Sie ist eine Heldin unserer Zeit: Die Schweizerin Carla del Ponte hat sich seit jeher für Gerechtigkeit und Menschenrechte eingesetzt. Aldo Parmeggiani stellt sie uns in seiner Sendung vor.

Die international bekannte Schweizer Juristin Carla del Ponte ist im Februar 2018 etwas verspätet mit dem hessischen Friedenspreis ausgezeichnet worden. Die 71-jährige machte sich als Chefanklägerin des Internationalen Strafgerichtshofes für die Kriegsverbrechen im ehemaligen Jugoslawien und den Völkermord in Ruanda einen Namen. Außerdem war sie als Sondervermittlerin in einer Untersuchungskommission zu Kriegsverbrechen in Syrien tätig. Schon in ihrer Zeit als Chefanklägerin der beiden Strafgerichtshöfe in Den Haag war sie dafür bekannt, politische Versäumnisse offen anzusprechen und kompromisslos die Linie des internationalen Strafrechtes und der Opfer zu vertreten. Versetzen wir uns jetzt in die feierliche Atmosphäre der Preisverleihung des Friedenspreises des Landes Hessen und beginnen zunächst mit Auszügen aus der Laudatio für Carla del Ponte, gesprochen von Volker Bouffier, Ministerpräsident des Landes Hessen.

Zum Nachhören

„Sie haben dafür gesorgt, dass Missetaten aller Art nicht in Vergessenheit geraten, dass Opfer eine Stimme bekommen haben“

„In diesem Jahr feiern wir das 70-jährige Jubiläum der Erklärung der allgemeinen Menschenrechte durch die UNO - 70 Jahre. In diesen 70 Jahren ist ungemein oft, unzählige Male, gegen die Menschenrechte verstoßen worden. Und trotzdem bleibt nicht nur ein Appell, sondern auch eine Verpflichtung. Und wenn man das so zusammennimmt, verehrte Frau del Ponte, haben Sie eine ganze Menge erreicht und manchen zu einer Verurteilung gebracht. Was mir aber wichtiger ist: Sie haben dafür gesorgt, dass Missetaten aller Art nicht in Vergessenheit geraten, dass Opfer eine Stimme bekommen haben, dass sie nicht unter gehen in den unzähligen Bildern des Tages, die einen natürlich irgendwann abstumpfen lassen. Und wahr ist auch: Je mehr Gräueltaten wir sehen, desto häufiger besteht die Gefahr, dass man sich irgendwann daran gewöhnt. Mit ihrem Wirken haben Sie ein deutliches Signal dagegengesetzt, den Opfern eine Stimme und Hoffnung gegeben – Hoffnung darauf, dass Krieg, Gewalt und Folter nicht die letzte Antwort sind. Und wenn man das zusammennimmt, ist das eine großartige Bilanz. Das haben sie geschafft und deshalb sind sie ein Vorbild, ein Vorbild für Mut, für andere Anwälte möchte ich sagen, für die Kraft des internationalen Rechts. Wir wissen, dass man in dieser Zeit gelegentlich den Eindruck haben kann, dass nicht die Kraft des internationalen Rechts, sondern das Recht des Stärkeren sich durchsetzt. Aber es bleibt dank ihrem Wirken nicht die letzte Antwort. Carla del Ponte ist eine großartige Frau, sie ist mutig, sie hat wegweisende Zeichen gesetzt und sie ist eine großartige Preisträgerin unseres diesjährigen hessischen Friedenspreises. Herzlichen Glückwunsch Ihnen und Gottes Segen“.

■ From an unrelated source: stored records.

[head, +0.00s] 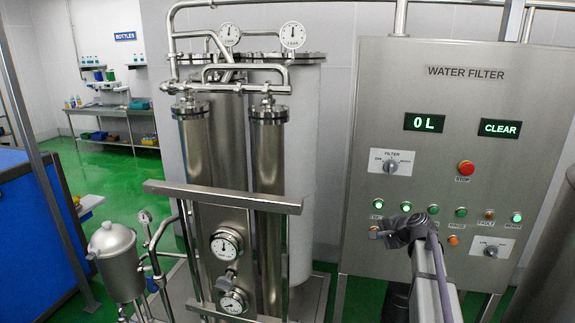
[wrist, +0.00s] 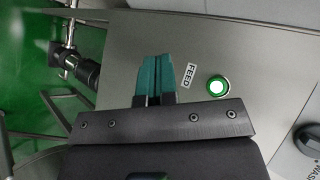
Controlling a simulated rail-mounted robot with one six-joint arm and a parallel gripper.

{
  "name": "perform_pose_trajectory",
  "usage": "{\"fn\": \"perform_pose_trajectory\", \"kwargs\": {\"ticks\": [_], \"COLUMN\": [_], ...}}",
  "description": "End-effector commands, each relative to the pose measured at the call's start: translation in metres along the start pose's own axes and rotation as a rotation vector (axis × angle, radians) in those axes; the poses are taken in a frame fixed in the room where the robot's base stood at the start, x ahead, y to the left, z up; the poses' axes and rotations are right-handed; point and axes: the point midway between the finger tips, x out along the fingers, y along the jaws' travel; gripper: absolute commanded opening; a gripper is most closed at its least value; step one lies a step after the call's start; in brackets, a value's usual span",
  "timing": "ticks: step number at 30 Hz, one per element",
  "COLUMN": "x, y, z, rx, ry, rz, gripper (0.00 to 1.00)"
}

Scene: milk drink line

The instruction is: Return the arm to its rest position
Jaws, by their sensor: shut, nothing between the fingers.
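My gripper (wrist: 156,72) shows in the wrist view with its two teal fingers together and nothing between them. It is in front of a grey metal panel (wrist: 125,40), beside a lit green button (wrist: 216,86) and its FEED label (wrist: 190,75). The fingers are left of the button and apart from it in the picture. In the head view my arm (head: 430,270) rises at the lower right, in front of the water filter panel (head: 440,120). The gripper's fingers cannot be made out there.
The panel carries a red stop button (head: 466,168), a FILTER knob (head: 391,168), a 0 L display (head: 424,122) and a CLEAR display (head: 500,128). Steel filter columns (head: 268,150) with gauges and a horizontal bar (head: 222,196) stand to the left. Green floor shows beyond.

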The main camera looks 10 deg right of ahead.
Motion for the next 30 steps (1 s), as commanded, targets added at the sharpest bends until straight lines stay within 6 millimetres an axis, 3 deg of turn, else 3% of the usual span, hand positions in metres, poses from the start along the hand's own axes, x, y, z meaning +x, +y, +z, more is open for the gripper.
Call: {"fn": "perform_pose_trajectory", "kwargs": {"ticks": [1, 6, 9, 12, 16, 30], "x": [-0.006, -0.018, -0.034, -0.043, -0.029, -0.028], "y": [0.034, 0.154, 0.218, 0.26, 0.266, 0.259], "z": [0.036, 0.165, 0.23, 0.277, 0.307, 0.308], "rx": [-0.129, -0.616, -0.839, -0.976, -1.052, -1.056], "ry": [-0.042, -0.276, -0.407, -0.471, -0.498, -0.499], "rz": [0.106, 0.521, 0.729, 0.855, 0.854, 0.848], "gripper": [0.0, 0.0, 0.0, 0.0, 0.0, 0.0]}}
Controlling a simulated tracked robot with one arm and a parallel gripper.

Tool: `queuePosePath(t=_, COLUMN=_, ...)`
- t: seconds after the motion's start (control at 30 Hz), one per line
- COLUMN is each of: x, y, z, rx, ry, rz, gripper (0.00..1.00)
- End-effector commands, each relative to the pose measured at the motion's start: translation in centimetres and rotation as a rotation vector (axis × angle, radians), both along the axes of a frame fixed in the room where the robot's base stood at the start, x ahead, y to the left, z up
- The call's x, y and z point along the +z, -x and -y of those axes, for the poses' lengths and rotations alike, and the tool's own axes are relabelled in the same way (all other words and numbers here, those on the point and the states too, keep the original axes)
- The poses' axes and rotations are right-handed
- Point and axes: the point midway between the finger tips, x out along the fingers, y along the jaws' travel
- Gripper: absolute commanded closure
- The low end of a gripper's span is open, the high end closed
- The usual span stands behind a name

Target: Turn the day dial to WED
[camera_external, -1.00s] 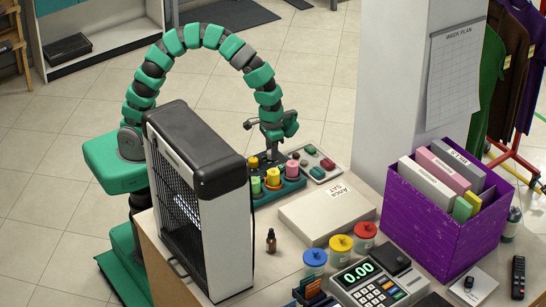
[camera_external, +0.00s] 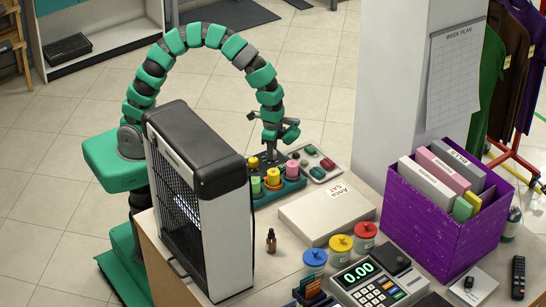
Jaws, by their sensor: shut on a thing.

Soweit Ministerpräsident Volker Bouffier. Es folgen nun Auszüge der zweiten Ehrung für Carla del Ponte, vorgetragen von Angelika Nußberger, Vizepräsidentin am Europäischen Gerichtshof für Menschenrechte.

„Die andere Episode betrifft die Aufklärungsmission in Syrien. Hier gab Carla del Ponte ihren Posten im August 2017 auf, da sie nicht als Alibi für das Nichtstun der internationalen Gemeinschaft herhalten wollte“

„Sie wollte nicht nur eine oberflächliche Aufklärung, sondern auch die letzten Details ausleuchten, das Dunkle, das andere gerne im Zwielicht lassen würden. Mit ihren Aussagen zieht sie im Alter von 70 Jahren mit der Erfahrung eines langen kämpferischen Lebens ein unbarmherziges Fazit. Zwei Episoden sind da besonders bezeichnend. Carla del Ponte war überzeigt, in einem ominösen gelben Haus klare Indizien für Organhandel im Kosovo gefunden zu haben. Aber es fehlte der politische Wille, dem weiter nachzugehen. Carla del Pontes Annahmen wurden im Wesentlichen von einem im Jahr 2011 veröffentlichen Bericht des Europarat-Abgeordneten Dick Marty bestätigt. Die Untersuchungen sind immer noch nicht zu Ende gekommen. Die andere Episode betrifft die Aufklärungsmission in Syrien. Hier gab Carla del Ponte ihren Posten im August 2017 auf, da sie nicht als Alibi für das Nichtstun der internationalen Gemeinschaft herhalten wollte. Aus menschenrechtlicher Sicht kann ich nur bestätigen, wie sehr Carla del Ponte mit ihrem Beharren auf Aufklärung gerade in diesen Fällen Recht hat. Es gibt ein Recht auf Leben, ein Verbot der Folter und unmenschlichen Behandlung. Niemand stellt das in Frage. Nach der Rechtsprechung des Europäischen Gerichtshofs für Menschenrechte, bedeutet dies aber auch eine Pflicht des Staates, ungeklärte Todesfälle sowie Folterungen und Misshandlungen aufzuklären und, wenn irgend möglich, die Verantwortlichen vor Gericht zu bringen.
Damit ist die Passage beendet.